A new paper on ArXiv argues that neural network training works as well as it does because of hidden mathematical conservation laws — and that understanding exactly how those laws break under standard gradient descent explains why models self-regularise during learning.
The question the paper addresses is deceptively simple: gradient descent has no theoretical guarantee of finding good solutions in non-convex landscapes, yet in practice it almost always does. This gap between theory and reality has troubled machine-learning researchers for years. The new work, posted to ArXiv CS.LG in April 2025, attempts to close that gap with a rigorous, experimentally validated framework.
The Conservation Laws Hidden Inside ReLU Networks
The central finding is that gradient flow — the continuous-time idealisation of gradient descent — preserves a set of conservation laws in L-layer ReLU networks without bias. Specifically, the quantity C_l = ||W_{l+1}||²_F − ||W_l||²_F (the difference in squared Frobenius norms between adjacent weight matrices) stays constant throughout training. This confines the network's learning trajectory to a lower-dimensional surface inside the full weight space, which the authors argue is why the optimiser does not wander into the worst-case regions that make the problem theoretically hard.
The key word, however, is flow. Real training uses discrete steps — gradient descent with a finite learning rate — and those discrete steps break the conservation laws. The paper's second major contribution is quantifying exactly how much they break.
The total drift in the conservation laws scales as η^α, where α is approximately 1.1–1.6 depending on architecture, loss function, and network width — a relationship derived from first principles and confirmed experimentally.
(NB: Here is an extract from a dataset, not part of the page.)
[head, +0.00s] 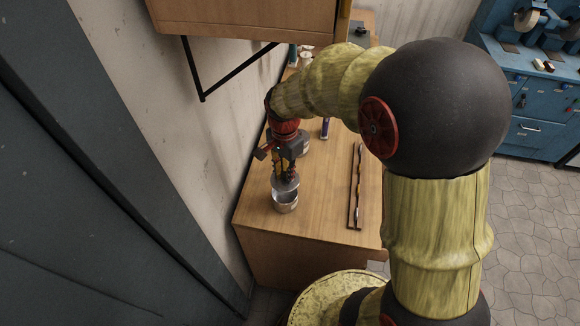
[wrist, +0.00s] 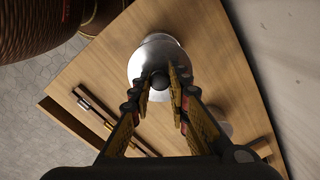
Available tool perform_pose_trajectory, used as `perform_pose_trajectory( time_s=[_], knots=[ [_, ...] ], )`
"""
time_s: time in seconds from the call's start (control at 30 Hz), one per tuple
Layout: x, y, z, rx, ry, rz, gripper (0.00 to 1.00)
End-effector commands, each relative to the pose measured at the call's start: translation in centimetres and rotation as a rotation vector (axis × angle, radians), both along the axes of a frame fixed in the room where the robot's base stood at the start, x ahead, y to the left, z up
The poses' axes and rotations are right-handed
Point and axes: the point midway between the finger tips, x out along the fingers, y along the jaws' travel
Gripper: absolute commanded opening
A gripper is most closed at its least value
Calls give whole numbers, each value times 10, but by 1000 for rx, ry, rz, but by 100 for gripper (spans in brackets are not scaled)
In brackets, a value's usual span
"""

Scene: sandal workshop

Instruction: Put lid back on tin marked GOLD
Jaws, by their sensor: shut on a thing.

A Closed-Form Formula for How Training Goes Wrong
The authors decompose the drift precisely as η² × S(η), where η is the learning rate and S(η) is a quantity they call the gradient imbalance sum. Crucially, they derive a closed-form spectral formula for S(η), with mode coefficients c_k proportional to e_k(0)² × λ_{x,k}² — that is, the square of the initial layer imbalance multiplied by the square of the corresponding input data eigenvalue.
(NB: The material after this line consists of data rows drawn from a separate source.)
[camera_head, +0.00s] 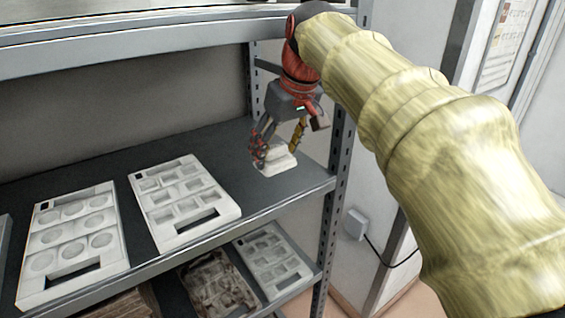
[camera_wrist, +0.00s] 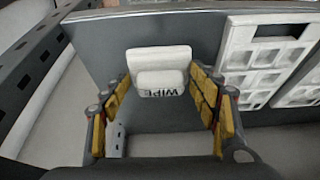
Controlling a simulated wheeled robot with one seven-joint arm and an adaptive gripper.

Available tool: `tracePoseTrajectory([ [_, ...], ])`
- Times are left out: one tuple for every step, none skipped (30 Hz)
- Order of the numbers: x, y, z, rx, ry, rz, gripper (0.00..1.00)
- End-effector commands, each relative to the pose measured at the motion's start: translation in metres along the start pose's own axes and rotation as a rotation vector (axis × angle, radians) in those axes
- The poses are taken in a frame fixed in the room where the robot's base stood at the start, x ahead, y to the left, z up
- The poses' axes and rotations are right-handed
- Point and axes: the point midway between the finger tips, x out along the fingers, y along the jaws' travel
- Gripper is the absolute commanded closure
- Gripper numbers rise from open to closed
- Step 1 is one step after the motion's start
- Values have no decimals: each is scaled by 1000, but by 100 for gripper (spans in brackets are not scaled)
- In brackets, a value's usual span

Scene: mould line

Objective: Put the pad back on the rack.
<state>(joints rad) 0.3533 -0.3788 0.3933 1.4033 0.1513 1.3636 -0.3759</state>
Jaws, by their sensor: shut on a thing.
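The pad (camera_head: 277,162) is a small white block with a raised grip marked WIPE; it also shows in the wrist view (camera_wrist: 160,60). The fingers partly hide the pad in the head view.
Two white mould trays, one with round cavities (camera_head: 73,237) and one with square cavities (camera_head: 160,202), lie left of the pad. A soiled tray (camera_head: 218,283) and a clean tray (camera_head: 272,258) are on the lower shelf. A perforated upright (camera_head: 335,160) stands close on the right.

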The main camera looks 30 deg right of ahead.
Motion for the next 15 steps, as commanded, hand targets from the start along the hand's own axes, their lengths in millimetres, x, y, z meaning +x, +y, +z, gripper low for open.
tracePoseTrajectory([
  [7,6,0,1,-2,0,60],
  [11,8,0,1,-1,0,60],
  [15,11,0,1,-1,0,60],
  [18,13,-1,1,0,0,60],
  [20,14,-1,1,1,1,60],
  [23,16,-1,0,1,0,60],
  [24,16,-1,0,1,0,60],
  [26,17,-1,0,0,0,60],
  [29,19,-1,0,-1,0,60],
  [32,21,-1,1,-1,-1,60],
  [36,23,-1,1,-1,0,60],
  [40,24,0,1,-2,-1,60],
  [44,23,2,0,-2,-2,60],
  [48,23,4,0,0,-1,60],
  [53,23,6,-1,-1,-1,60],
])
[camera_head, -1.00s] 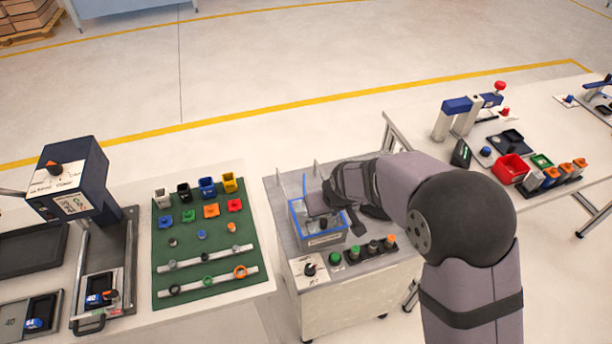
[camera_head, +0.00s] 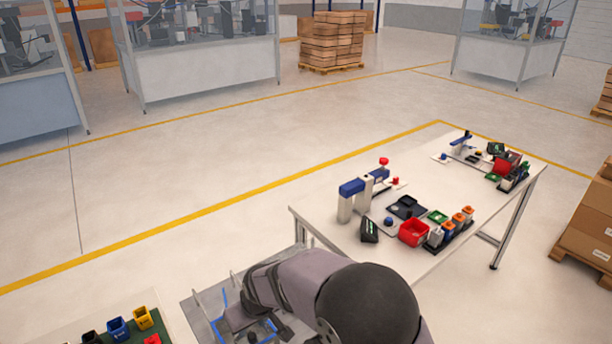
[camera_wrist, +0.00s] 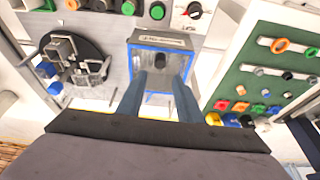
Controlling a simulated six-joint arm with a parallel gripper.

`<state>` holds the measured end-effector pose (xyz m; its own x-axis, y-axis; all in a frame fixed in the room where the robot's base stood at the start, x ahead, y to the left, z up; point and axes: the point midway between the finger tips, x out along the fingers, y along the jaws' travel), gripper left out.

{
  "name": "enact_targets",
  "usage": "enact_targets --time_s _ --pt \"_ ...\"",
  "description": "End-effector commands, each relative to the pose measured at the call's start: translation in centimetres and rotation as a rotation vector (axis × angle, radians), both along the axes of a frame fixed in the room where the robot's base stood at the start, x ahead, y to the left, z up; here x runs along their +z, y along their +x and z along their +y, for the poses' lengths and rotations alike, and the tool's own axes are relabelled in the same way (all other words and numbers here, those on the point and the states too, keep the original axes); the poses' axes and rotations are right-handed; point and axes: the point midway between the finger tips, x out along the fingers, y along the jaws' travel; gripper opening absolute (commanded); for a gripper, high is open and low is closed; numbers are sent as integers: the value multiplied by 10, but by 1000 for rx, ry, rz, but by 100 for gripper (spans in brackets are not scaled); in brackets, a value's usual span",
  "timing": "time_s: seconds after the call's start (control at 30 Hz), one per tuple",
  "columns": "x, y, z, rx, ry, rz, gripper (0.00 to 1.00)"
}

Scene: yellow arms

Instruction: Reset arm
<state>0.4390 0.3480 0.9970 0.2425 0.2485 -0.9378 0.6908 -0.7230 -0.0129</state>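My gripper (camera_wrist: 160,80) is seen in the wrist view with its two blue-grey fingers apart and nothing held between them. Its fingertips point into or over the blue-rimmed box (camera_wrist: 135,70) on the grey station. A small dark round part (camera_wrist: 160,61) shows in the box, beyond the fingertips. In the head view my arm reaches down to the same blue-rimmed box (camera_head: 217,325) at the bottom edge. The fingertips are not clear there, so I cannot tell how deep they are.
A round black fixture (camera_wrist: 72,62) and several buttons (camera_wrist: 128,8) lie around the box. A green board (camera_wrist: 270,75) with coloured parts lies on one side. In the head view, a white table (camera_head: 325,215) with a press and a red bin (camera_head: 413,233) stands to the right.

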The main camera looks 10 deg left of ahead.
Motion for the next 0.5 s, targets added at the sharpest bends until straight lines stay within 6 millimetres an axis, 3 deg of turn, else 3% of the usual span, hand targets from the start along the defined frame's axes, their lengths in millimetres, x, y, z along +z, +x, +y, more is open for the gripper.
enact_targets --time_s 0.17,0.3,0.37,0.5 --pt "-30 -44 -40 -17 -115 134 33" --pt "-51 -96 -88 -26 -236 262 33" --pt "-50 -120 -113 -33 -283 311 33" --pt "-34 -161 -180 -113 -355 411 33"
This formula was validated for both linear networks (R = 0.85) and ReLU networks (R > 0.80) across 23 experiments, giving it reasonable empirical grounding. These are self-reported correlation figures from the authors' own experimental suite, and independent replication would strengthen the claims.
The spectral approach means the theory connects the geometry of the training data (via its eigenvalues) directly to how conservation laws erode during training — a link that had not previously been made explicit.
Why Cross-Entropy Loss Behaves Differently
One of the more practically useful findings concerns cross-entropy loss, the standard objective for classification tasks. The paper shows that as training progresses, softmax probability outputs concentrate — meaning the model becomes more confident — and this drives exponential compression of the Hessian's eigenvalue spectrum. The timescale of that compression is τ = Θ(1/η), meaning it scales inversely with the learning rate and, notably, does not depend on training set size.
The practical implication: cross-entropy loss essentially self-regularises the conservation-law drift, pushing the exponent α toward 1.0 regardless of architecture. This may partly explain why cross-entropy is so robust across diverse settings — a property practitioners have long exploited without a clear theoretical reason.
Two Training Regimes and the Edge of Stability
The paper also identifies two distinct dynamical regimes separated by a width-dependent transition. In the first — a perturbative regime below what the authors call the Edge of Stability — the spectral formula applies cleanly and the theory makes accurate predictions. In the second, non-perturbative regime above that threshold, extensive coupling between spectral modes breaks the formula's assumptions.
The Edge of Stability is a concept that has attracted significant attention in the optimisation community over the past few years. It refers to the observation that learning rates in practice often sit near or above the threshold at which gradient descent should theoretically diverge, yet training continues. This paper offers a mechanistic account of what happens at and around that threshold, framing it as a phase transition in how conservation laws behave.
Network width plays a key role in where the transition sits, which connects the theory to the long-running debate about how overparameterisation — using far more parameters than training examples — affects optimisation.
Limits and What Comes Next
The paper analyses ReLU networks without bias terms, which simplifies the mathematics considerably. Most production networks use biases, and whether the conservation laws and their spectral decomposition generalise to those architectures is an open question. The authors acknowledge this and other scope limitations; the 23 experiments, while broad, cover controlled academic settings rather than the scale of frontier model training.
The spectral crossover formula also relies on quantities measured at initialisation (the initial layer imbalances e_k(0)), which means its predictive power depends on how stable those early measurements are across different training runs and initialisations.
Nonetheless, the framework is specific enough to generate testable predictions — a relative rarity in deep-learning theory, where post-hoc explanations are common but falsifiable forecasts are not.
What This Means
If the theory holds up to independent scrutiny, it gives researchers a principled way to predict how learning-rate choices and architecture decisions affect training stability — potentially reducing the costly trial-and-error that currently dominates model development.